I also once started implementing a R package for "partial dependence plots" [1][2], which are popularly associated with Random Forests but aren't specific to them.

[0]: https://CRAN.R-project.org/package=forestFloor

[1]: http://scikit-learn.org/stable/auto_examples/ensemble/plot_p...

[2]: https://github.com/gwerbin/statsplots/blob/master/R/partialp...

codewithcheese · on July 24, 2017

You might be interested in this approach to explaining the predictions for any classifier. https://github.com/marcotcr/lime

petters · on July 23, 2017

Yes, they have very few knobs to turn, which is very attractive.

Aqwis · on July 24, 2017

Does anyone know why most machine learning libraries (notably scikit-learn) implement trees and ensembles of trees based on the CART algorithm? It seems like using other types of trees (See5, MARS) particularly in ensembles could possibly have advantages as these types of trees were specifically developed as improvements to CART/C4.5.

lackadaisicall · on July 24, 2017

> Does anyone know why most machine learning libraries (notably scikit-learn) implement trees and ensembles of trees based on the CART algorithm?

This is just my theory.

Because it was the first tree based algorithm and Leo Brieman really did market it out. He even trademark Random Forest.

Kinda like how XGboost is doing right now.

My professor is also trying to market his version out too. If I get around finishing my thesis. His algorithm problem is that it isn't ported to any language at all. It's written years ago in a C and he's not a programmer.

I'd imagine it is the same with the other algorithms. Leo on the other hand is a CS major on top of a Stat major.

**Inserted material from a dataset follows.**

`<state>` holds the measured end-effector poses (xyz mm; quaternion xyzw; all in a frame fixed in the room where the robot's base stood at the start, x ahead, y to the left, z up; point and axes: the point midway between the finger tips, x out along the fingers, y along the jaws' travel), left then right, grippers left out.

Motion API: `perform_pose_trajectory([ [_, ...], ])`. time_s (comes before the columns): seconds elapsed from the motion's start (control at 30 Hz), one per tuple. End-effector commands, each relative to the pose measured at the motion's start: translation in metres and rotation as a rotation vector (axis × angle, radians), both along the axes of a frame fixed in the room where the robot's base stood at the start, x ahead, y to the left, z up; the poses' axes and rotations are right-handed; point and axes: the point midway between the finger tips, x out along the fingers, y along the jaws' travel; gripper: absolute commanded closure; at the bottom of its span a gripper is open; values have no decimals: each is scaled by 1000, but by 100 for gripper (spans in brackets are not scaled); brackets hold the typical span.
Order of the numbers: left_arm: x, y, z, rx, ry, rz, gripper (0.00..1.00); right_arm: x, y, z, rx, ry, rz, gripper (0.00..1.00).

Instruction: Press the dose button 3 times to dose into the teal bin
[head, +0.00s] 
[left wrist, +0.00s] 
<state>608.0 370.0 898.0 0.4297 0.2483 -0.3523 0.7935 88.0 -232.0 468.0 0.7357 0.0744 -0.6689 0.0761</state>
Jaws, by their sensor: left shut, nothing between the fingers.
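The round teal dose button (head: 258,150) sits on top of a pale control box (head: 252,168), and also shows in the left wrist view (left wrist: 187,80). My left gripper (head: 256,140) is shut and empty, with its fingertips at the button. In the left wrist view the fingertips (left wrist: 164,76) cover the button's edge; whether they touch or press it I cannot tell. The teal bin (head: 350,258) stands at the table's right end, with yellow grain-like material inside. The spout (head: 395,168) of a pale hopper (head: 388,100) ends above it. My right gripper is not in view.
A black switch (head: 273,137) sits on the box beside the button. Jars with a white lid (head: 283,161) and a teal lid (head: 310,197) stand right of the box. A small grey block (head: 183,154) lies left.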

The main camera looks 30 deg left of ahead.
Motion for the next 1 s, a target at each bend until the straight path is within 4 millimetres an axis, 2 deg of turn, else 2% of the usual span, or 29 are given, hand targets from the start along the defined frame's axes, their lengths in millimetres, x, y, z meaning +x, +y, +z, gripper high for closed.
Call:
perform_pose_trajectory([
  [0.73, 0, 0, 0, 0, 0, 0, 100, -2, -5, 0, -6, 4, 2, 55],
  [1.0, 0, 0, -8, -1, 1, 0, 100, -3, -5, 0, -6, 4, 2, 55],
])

Also there are tons of regression algorithms out there that can be made into trees (their fully nonparametric counter part).

But in the end linear regression is the most popular next to logistic iirc. There's survival trees and BART bayesian trees which is in it's infancy.

joe636434 · on July 24, 2017

A professor who invents his own version of tree but can not program. Seriously. Is this common in academic circles where a computer professor who can not program ?

nerdponx · on July 24, 2017

AFAIK:

- ID3, CART, C4.5, and C5 are all conceptually equivalent "recursive partitioning" algorithms, and CART is sometimes used as a catch-all term instead of the phrase "recursive partitioning".

- MARS requires two passes over the data

- CART is "dumber" than CHAID, which could be seen as a benefit for "high-volume" ensembles like RFs and GBMs. One blogger writes that CHAID is a better explanatory/exploratory tool, while CART is a better prediction tool: http://www.bzst.com/2006/10/classification-trees-cart-vs-cha...

Some other comparisons:

https://stats.stackexchange.com/a/61245/36229

https://stackoverflow.com/q/9979461/2954547

So the answer is that CART specifically isn't used everywhere. Recursive partitioning is used everywhere, mostly because it is simple.

6502nerdface · on July 23, 2017

Nice write-up, thanks for sharing. One possible typo I noticed:

> Maximum depth of tree (vertical depth) The maximum depth of trees. It is used to control over-fitting, higher values prevent a model from learning relations which might be highly specific to the particular sample.

Shouldn't it be lower values, i.e., shallower trees, that control over-fitting?

sadanand4singh · on July 23, 2017

Thanks for pointing. Yes it should be lower value to prevent over-fitting.

Bishonen88 · on July 23, 2017

df_train_set.Income.value_counts() should be df_test_set probably in the part where it's comparing both.

lugg · on July 24, 2017

Is OP here?

Can you please remove the text justification? Makes it really hard to read on mobile.

ErikBjare · on July 24, 2017

Looks fine to me. I wouldn't want him to remove it.

zephyrppt · on July 24, 2017

Looks fine in portrait mode, width-wise truncated in landscape mode.